= Task prompt =
Work out how many lines of the records hold the string "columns", and reply with that number alone.

Robot episode rows:
────────

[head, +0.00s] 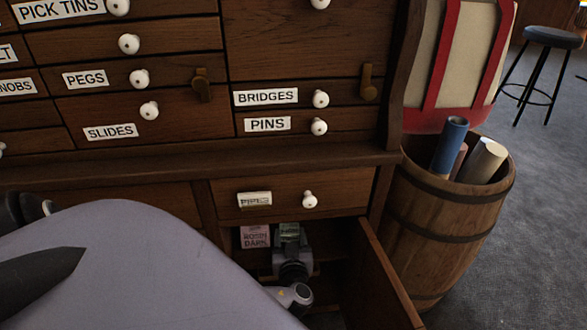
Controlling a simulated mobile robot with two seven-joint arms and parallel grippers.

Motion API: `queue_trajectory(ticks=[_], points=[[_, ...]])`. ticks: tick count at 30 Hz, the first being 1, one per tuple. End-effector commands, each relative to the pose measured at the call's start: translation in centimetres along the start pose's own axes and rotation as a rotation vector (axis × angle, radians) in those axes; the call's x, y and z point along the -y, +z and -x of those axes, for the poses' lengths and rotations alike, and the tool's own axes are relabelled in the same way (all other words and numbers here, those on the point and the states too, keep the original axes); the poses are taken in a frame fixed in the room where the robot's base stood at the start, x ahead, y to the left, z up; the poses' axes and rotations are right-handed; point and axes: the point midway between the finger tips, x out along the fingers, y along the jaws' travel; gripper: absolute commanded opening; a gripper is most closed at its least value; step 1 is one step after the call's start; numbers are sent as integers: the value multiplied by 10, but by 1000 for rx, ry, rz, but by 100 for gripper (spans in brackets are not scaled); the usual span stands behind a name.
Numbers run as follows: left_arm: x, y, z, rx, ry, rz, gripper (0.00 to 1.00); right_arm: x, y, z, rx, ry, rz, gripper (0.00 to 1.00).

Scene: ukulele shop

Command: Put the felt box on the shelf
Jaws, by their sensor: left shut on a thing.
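My left gripper (290,243) is inside the open lower compartment of the wooden cabinet, below a drawer. It is shut on a small grey-green box, which I take to be the felt box (289,231); the fingers cover much of it. The shelf inside the compartment is dark and mostly hidden by my arm, so I cannot tell whether the box touches it. A pink box labelled "ROSIN DARK" (255,237) is just left of the held box. My right gripper is not in view.
The compartment's door (388,280) stands open on the right side of my gripper. A closed drawer (338,187) is directly above. A wooden barrel with rolled tubes (425,225) stands right of the cabinet. A stool (552,38) is far off on open carpet.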

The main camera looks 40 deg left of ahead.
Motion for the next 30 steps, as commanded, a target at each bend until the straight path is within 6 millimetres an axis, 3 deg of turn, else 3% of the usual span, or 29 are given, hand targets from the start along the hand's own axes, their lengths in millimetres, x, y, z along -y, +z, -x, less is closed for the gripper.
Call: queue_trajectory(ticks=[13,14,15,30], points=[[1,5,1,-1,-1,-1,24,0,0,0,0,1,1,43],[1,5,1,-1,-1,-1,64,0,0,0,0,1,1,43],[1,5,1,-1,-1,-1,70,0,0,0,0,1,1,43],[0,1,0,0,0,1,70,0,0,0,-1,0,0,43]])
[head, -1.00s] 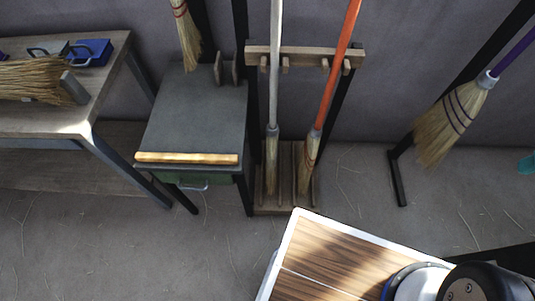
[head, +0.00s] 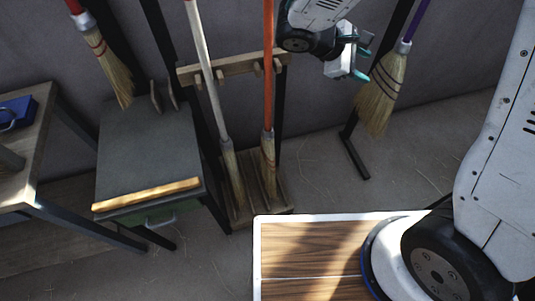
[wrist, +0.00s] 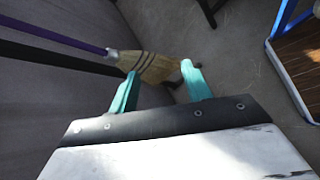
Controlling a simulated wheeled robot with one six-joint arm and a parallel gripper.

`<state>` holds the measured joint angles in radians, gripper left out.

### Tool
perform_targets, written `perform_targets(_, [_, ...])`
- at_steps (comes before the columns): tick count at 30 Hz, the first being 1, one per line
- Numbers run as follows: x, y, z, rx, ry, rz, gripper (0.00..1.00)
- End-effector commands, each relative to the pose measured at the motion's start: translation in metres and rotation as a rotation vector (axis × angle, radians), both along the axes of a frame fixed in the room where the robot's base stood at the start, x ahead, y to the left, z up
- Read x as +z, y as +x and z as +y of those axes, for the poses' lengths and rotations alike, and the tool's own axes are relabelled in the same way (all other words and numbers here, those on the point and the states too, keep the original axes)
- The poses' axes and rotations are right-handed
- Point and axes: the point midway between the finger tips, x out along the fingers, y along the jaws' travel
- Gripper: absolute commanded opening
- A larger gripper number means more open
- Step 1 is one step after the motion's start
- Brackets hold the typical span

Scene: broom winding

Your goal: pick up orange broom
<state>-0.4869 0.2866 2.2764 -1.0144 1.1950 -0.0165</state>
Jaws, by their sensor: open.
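The orange broom (head: 268,85) stands upright in the wooden rack in the head view, its orange handle running up past the rack's top bar and its bristles (head: 268,155) down in the base. My gripper (head: 364,58) is to the right of the orange handle in the head view, apart from it. Its teal fingers (wrist: 158,88) are spread and empty in the wrist view. The orange broom is not visible in the wrist view.
A white-handled broom (head: 207,70) stands left in the same rack (head: 232,68). A purple-handled broom (head: 385,90) hangs right, close to my gripper; it also shows in the wrist view (wrist: 150,66). A grey cabinet (head: 150,150) stands left of the rack.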

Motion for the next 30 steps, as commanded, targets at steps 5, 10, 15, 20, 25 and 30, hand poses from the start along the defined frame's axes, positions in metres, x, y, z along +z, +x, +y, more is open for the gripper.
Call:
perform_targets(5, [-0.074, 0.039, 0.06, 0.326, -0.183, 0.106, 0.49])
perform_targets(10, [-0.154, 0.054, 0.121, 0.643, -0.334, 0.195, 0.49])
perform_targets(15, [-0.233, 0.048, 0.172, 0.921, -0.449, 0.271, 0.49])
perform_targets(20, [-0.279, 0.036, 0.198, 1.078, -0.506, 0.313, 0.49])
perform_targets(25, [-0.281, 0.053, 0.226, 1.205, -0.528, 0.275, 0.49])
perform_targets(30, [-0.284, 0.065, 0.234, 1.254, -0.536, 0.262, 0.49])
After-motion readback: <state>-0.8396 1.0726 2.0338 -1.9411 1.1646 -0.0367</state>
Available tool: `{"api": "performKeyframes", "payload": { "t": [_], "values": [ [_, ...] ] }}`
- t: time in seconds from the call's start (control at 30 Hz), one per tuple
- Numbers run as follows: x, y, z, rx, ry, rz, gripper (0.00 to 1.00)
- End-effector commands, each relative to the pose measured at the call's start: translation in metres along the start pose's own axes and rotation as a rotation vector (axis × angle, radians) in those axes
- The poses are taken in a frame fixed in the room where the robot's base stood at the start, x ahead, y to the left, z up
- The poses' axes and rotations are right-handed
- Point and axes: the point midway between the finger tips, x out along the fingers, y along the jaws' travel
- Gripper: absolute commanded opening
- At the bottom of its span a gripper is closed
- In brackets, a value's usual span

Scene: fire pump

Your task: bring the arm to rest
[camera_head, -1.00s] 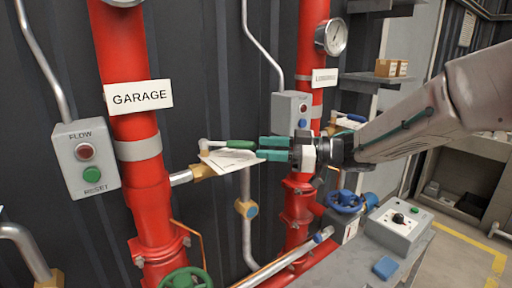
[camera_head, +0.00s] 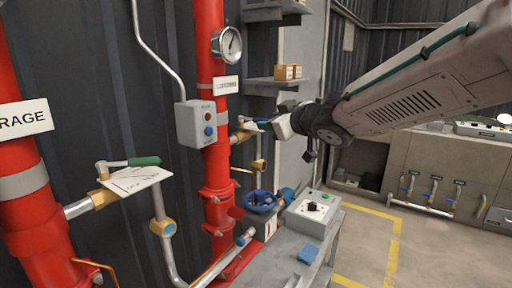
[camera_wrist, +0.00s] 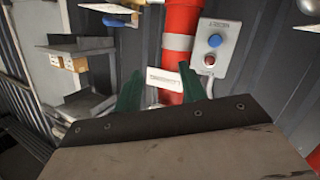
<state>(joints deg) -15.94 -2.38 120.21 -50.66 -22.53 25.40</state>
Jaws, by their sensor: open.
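My gripper shows in the wrist view (camera_wrist: 160,76), its two dark green fingers spread apart with nothing held between them. In the head view my arm reaches in from the upper right and ends in front of the right red pipe (camera_head: 213,130). The wrist hides most of the fingers there. A green-handled valve lever (camera_head: 145,161) with a white paper tag (camera_head: 138,180) is on the brass fitting of the left red pipe (camera_head: 30,215), well left of my gripper and apart from it.
A grey button box (camera_head: 195,124) and a gauge (camera_head: 227,45) are by the right pipe. Below are a blue handwheel (camera_head: 261,202) and a control box (camera_head: 313,213) on a bench. Shelves (camera_head: 280,82) stand behind the wrist. Open floor (camera_head: 365,245) lies to the right.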

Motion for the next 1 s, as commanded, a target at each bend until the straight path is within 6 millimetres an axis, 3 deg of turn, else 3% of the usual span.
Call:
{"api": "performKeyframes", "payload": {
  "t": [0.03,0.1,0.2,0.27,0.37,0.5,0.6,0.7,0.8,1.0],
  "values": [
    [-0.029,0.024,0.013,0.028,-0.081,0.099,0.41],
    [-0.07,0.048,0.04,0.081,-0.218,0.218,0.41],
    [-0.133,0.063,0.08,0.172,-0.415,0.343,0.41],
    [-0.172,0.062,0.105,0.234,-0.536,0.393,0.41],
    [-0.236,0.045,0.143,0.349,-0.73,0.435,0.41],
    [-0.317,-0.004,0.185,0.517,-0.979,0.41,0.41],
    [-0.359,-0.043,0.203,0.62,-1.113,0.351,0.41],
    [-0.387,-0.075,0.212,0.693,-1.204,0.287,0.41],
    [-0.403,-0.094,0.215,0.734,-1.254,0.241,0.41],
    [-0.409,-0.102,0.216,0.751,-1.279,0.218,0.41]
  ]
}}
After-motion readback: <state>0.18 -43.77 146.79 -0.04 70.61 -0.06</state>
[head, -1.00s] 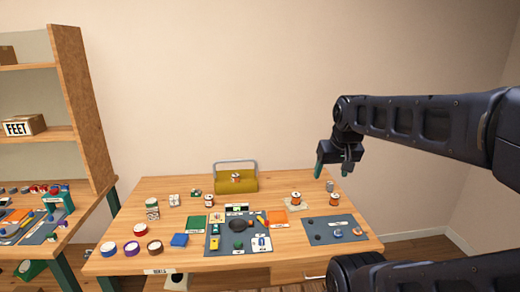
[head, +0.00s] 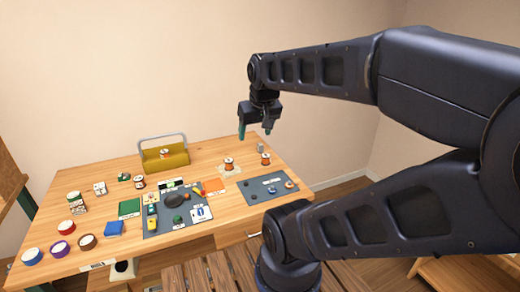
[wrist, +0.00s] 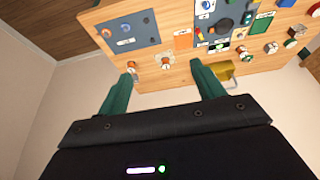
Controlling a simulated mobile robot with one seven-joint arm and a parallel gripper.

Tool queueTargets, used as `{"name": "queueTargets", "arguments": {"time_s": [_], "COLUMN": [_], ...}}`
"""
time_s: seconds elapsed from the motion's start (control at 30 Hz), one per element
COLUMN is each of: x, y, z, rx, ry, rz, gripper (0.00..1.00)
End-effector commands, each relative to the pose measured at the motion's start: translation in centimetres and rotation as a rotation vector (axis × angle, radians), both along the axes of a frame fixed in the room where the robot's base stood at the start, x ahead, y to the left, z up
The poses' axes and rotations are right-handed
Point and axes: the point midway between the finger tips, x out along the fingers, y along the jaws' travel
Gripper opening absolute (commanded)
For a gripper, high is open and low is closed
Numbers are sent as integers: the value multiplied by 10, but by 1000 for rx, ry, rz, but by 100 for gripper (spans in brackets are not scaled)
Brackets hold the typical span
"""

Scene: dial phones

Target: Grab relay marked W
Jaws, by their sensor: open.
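I cannot make out a letter W on any part, so I cannot tell which thing is the relay. Small parts lie on the dark grey mat (head: 160,232): a yellow block (head: 152,225), a green part (head: 178,219) and a white card with blue (head: 201,213). Small pale (head: 100,188) and green (head: 124,177) pieces stand farther back on the table. My gripper (head: 255,132) is open and empty, above the table's back right part. In the wrist view its green fingers (wrist: 162,72) are apart, with the tabletop beyond them.
A yellow toolbox (head: 165,160) stands at the back. Spools (head: 228,164) stand at the back right, near a second grey mat (head: 252,192). A slatted wooden surface (head: 215,275) lies in front.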

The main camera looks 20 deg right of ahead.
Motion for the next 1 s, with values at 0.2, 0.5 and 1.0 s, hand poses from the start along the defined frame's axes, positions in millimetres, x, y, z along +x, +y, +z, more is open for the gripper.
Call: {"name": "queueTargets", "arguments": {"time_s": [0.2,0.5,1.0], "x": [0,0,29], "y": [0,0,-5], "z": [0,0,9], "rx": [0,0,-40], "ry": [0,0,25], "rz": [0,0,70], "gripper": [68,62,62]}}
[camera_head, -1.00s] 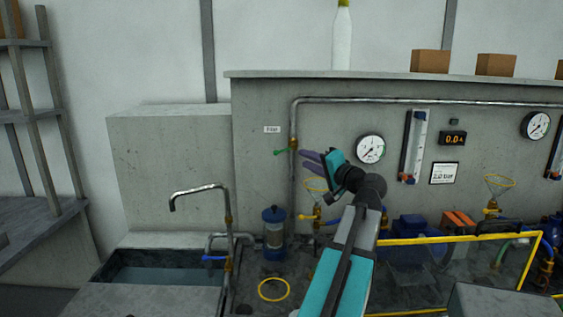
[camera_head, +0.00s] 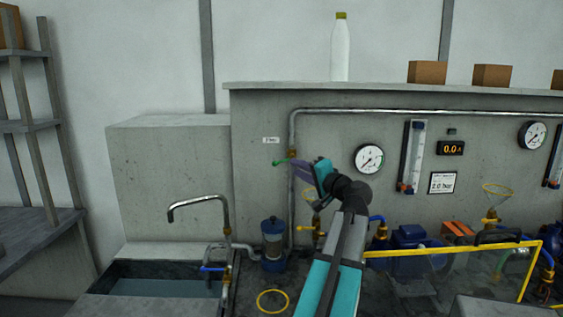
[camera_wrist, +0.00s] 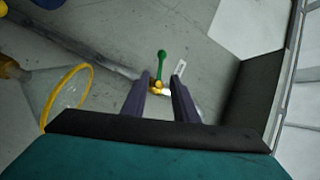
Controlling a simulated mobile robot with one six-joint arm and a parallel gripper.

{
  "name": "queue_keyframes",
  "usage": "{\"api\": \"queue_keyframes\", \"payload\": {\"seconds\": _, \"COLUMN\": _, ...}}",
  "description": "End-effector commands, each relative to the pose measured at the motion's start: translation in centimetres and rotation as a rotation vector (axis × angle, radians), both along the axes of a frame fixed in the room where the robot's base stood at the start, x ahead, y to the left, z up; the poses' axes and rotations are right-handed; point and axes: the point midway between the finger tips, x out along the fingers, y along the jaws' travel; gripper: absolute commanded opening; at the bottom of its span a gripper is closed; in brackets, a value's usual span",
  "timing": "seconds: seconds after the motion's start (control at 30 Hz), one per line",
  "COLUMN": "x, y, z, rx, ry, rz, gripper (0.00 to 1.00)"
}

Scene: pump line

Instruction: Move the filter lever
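The filter lever (camera_head: 281,162) is a small green handle on a brass valve in the vertical pipe, below a small white label (camera_head: 271,140) on the grey wall. In the head view it points left. In the wrist view the green lever (camera_wrist: 161,64) and its brass body (camera_wrist: 156,86) show just beyond and between my fingertips. My gripper (camera_head: 297,173) is close to the valve, from the right and slightly below. Its two dark fingers are apart in the wrist view (camera_wrist: 159,85), with nothing clearly held. Whether a finger touches the valve cannot be told.
A yellow-rimmed funnel (camera_wrist: 72,92) is left of my fingers in the wrist view. A blue-capped filter canister (camera_head: 273,240) stands below the pipe. A yellow rail (camera_head: 450,248) and pumps are at the right. A sink (camera_head: 160,283) is at lower left.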

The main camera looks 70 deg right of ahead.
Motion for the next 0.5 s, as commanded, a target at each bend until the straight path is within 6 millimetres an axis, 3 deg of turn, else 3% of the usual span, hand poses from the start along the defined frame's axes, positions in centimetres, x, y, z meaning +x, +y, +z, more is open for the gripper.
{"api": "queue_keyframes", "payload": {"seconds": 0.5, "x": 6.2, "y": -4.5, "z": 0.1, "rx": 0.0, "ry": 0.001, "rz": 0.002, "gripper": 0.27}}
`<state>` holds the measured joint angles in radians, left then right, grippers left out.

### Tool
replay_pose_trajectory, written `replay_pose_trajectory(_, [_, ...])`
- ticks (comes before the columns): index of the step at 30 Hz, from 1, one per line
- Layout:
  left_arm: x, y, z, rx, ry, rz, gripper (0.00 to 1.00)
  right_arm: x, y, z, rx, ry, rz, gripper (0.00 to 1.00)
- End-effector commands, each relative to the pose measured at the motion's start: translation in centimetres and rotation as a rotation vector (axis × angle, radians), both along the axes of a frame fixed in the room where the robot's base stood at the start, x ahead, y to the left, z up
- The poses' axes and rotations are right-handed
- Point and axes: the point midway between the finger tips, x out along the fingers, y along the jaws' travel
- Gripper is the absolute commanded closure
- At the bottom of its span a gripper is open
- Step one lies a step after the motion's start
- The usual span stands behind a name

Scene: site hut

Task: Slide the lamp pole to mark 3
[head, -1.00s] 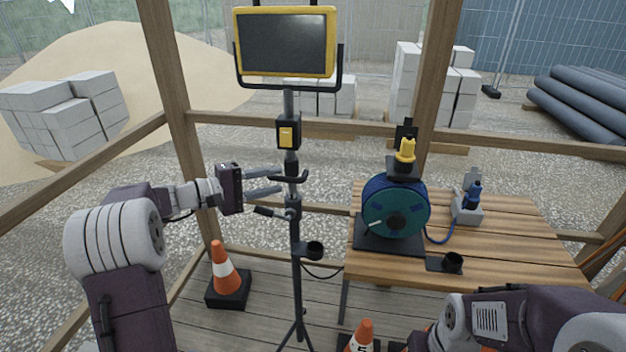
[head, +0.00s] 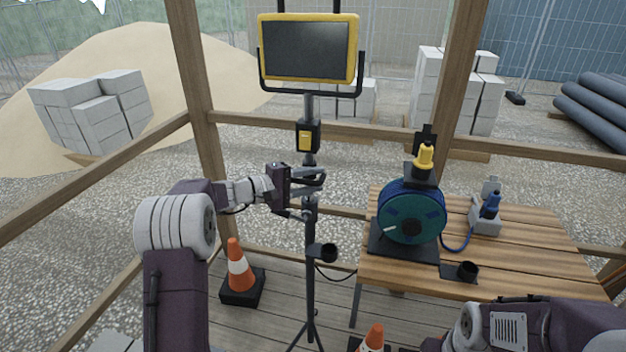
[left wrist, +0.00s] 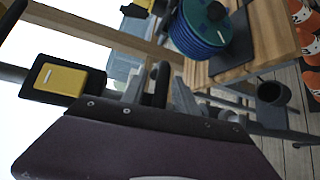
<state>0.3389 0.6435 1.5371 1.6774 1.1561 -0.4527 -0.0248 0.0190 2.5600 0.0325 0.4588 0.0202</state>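The work lamp (head: 308,50), with a yellow frame and dark panel, stands upright on its lamp pole (head: 309,107) above a tripod stand (head: 310,265). A yellow switch box (head: 305,141) sits on the pole; it also shows in the left wrist view (left wrist: 62,79). My left gripper (head: 312,181) is at the pole's dark handle, just below the box. In the left wrist view its fingers (left wrist: 160,95) stand apart on either side of a dark bar of the handle, with slight gaps. No numbered marks are readable on the pole. My right gripper is not visible; only its arm shows at lower right.
A wooden table (head: 540,250) at right bears a blue cable reel (head: 411,212) and a grey socket block (head: 485,220). A cup holder (head: 324,253) juts from the stand. Orange cones stand at left (head: 239,265) and front (head: 374,340). Wooden posts and rails lie behind.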

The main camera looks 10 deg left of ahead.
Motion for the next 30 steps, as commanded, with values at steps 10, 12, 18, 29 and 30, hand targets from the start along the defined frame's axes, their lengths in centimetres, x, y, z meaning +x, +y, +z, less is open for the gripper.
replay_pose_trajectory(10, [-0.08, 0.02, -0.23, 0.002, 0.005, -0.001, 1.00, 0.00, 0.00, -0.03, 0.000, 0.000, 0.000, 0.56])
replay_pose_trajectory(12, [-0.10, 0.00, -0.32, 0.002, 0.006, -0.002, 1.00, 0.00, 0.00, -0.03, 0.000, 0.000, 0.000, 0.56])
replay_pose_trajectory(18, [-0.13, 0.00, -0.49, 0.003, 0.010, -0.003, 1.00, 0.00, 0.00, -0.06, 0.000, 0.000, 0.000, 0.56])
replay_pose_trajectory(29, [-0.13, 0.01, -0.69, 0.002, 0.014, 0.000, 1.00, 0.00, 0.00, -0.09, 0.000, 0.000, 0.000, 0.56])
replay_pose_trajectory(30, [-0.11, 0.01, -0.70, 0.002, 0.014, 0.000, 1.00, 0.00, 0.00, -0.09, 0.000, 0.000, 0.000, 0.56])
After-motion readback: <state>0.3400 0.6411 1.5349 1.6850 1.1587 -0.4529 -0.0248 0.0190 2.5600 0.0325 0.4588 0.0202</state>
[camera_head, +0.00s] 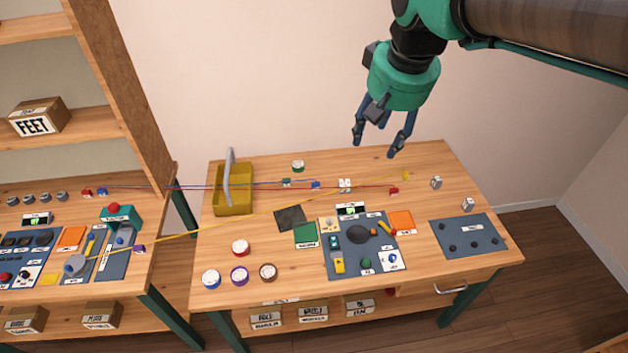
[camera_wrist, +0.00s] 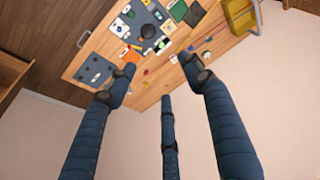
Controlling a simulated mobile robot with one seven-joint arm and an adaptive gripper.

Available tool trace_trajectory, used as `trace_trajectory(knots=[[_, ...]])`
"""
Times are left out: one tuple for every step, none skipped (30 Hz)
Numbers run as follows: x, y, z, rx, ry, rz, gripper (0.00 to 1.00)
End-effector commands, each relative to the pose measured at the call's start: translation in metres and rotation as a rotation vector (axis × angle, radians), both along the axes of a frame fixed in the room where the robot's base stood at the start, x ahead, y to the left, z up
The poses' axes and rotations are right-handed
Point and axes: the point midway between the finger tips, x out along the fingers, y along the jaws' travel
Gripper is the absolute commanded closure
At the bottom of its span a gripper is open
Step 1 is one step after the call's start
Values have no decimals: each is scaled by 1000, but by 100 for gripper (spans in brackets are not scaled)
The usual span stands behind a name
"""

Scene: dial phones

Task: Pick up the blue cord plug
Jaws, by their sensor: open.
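A small blue plug (camera_head: 316,184) lies on the back part of the right wooden table, on a thin blue cord. The cord runs left across the gap to another blue plug (camera_head: 102,192) on the left table. I cannot tell which of the two is meant. My gripper (camera_head: 376,143) is open and empty, high above the back edge of the right table, up and to the right of the nearer blue plug. In the wrist view its fingers (camera_wrist: 160,80) are spread apart, with the tabletop far beyond them. I cannot make out the blue plug clearly there.
A red plug (camera_head: 393,190), a yellow plug (camera_head: 406,176) and a white block (camera_head: 345,186) lie near the cords. A yellow basket (camera_head: 233,202) with a grey handle stands at the left end. A dark panel (camera_head: 340,262) with parts is in front. A shelf (camera_head: 60,125) stands at left.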

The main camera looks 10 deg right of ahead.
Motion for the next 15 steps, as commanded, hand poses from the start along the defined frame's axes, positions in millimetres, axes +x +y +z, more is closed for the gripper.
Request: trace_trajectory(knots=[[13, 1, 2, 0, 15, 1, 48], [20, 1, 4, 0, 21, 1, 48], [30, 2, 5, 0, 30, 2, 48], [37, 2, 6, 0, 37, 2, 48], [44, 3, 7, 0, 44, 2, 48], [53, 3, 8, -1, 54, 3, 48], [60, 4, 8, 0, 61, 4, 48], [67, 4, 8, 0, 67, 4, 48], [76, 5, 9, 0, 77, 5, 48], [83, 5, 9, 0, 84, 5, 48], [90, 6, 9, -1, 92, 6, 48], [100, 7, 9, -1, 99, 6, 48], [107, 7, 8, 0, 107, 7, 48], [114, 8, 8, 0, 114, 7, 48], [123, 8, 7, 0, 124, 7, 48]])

────────

= The solution =
2